The scene continues to haunt the scarred collective memory of the entire nation.
Any normal human being with a modicum of decency and respect, irrespective of belief, background or political ideology, would cringe at the sight of all those men - unfortunately there were women as well, but the vast majority were men - from different political parties bullying and harassing Kavakçı.
What was her crime?
Her crime was simply being a woman who chose to adhere to her belief system and participate in civic life.
The "secular" and self-appointed elite of Turkey, functioning very much like a petite bourgeoisie, could not accept and tolerate "the other" – the inferior "other" in this case were women wearing headscarves, who did not deserve to be accorded any of the basic human rights that others took for granted.
Outside of Parliament, many other young women and girls had to make sacrifices, choosing to either remove their headscarf in order to be admitted to high-school or university or giving up on their education altogether in order to stay true to their religious beliefs.
Either choice psychologically scarred the victims , with the guilt ever-present.
Many girls and young women were forced to give up on their headscarf in order to continue their education in high school or university because of so-called "secular" laws (which were actually little more than misogynistic laws) that were strictly enforced in a nation where, ironically, the majority of the population self-identified as Muslim.
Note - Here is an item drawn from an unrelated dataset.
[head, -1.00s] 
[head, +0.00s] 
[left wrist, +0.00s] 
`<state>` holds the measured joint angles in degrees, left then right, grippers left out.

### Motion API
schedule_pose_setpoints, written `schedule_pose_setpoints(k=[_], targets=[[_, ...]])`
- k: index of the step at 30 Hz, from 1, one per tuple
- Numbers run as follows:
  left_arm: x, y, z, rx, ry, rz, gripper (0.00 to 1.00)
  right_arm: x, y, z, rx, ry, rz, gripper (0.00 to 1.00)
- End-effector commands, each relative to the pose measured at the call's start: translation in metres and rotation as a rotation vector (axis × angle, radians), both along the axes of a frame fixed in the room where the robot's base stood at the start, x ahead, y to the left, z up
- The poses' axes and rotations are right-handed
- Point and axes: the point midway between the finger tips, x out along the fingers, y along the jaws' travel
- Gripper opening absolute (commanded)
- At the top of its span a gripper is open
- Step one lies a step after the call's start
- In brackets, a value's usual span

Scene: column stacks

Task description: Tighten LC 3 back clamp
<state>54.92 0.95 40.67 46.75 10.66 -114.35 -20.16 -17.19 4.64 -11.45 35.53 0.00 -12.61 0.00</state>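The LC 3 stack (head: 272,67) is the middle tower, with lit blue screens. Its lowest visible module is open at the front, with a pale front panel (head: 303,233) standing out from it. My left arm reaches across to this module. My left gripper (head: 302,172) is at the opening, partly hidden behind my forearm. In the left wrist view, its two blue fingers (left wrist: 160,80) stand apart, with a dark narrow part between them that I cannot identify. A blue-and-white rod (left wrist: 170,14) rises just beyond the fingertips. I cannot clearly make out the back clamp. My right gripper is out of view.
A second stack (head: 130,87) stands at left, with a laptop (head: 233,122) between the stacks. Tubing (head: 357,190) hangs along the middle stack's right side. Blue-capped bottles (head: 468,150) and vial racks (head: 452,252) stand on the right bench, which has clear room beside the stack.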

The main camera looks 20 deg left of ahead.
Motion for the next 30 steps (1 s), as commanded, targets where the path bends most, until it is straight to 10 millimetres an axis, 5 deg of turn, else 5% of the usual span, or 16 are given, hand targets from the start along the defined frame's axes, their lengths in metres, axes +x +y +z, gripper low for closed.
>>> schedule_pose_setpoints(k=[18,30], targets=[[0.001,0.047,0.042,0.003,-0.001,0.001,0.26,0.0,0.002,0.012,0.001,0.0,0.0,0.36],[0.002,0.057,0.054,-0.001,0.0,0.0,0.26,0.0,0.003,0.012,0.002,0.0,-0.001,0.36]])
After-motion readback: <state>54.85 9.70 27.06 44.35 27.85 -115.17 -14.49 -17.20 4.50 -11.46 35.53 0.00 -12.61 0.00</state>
Professors, academics, teachers, school principals and many other educated and "cultured" individuals, along with policemen and security guards, all played their part in preventing girls and young women with headscarves from accessing their basic right to an education in schools and universities across Turkey.
Those girls and young women who decided that they wanted to practice their religious beliefs, at the cost of foregoing a high school or university degree, ended up getting married at a much younger age than they otherwise would have and were thus viewed as "less educated" and "less respected" by society at large due to their lack of a formal degree.
Ironically, these same young women who were denied their right to an education by a militantly "secular" ideological strain were subsequently subjected to ridicule and mistreatment by those same "secular" quarters of society due to their perceived "ignorance" based on the lack of a high school or university degree.
These women were victimized twice; they were first denied their right to an education, and then they were subsequently prevented from having a "say in society" due to their lack of a formal education.
Many girls and young women who chose to wear a headscarf because of their religious convictions suffered a lot in Turkey. Merve Kavakçı remains a collective symbol for many girls and women in Turkey.
The vicious and unwarranted attack on Kavakçı's appearance, choice of clothing, honor and dignity was an attack not just on Kavakçı, but in reality it was an attack on the dignity of all women, and in fact, on all of humanity.
Kavakçı will continue to remain a heroine for girls and women for choosing to stand up for her rights. It is through the suffering of Kavakçı and numerous others, that the politics and laws of Turkey have evolved to minimize discrimination based on religious beliefs in Turkey.
I am grateful for the positive change and remain hopeful that newly elected women with (and without) headscarves will enter Parliament following the upcoming national elections. The important thing is that people are given a fair go, based on merit, without being judged based on appearance, religious beliefs, ethnicity or gender.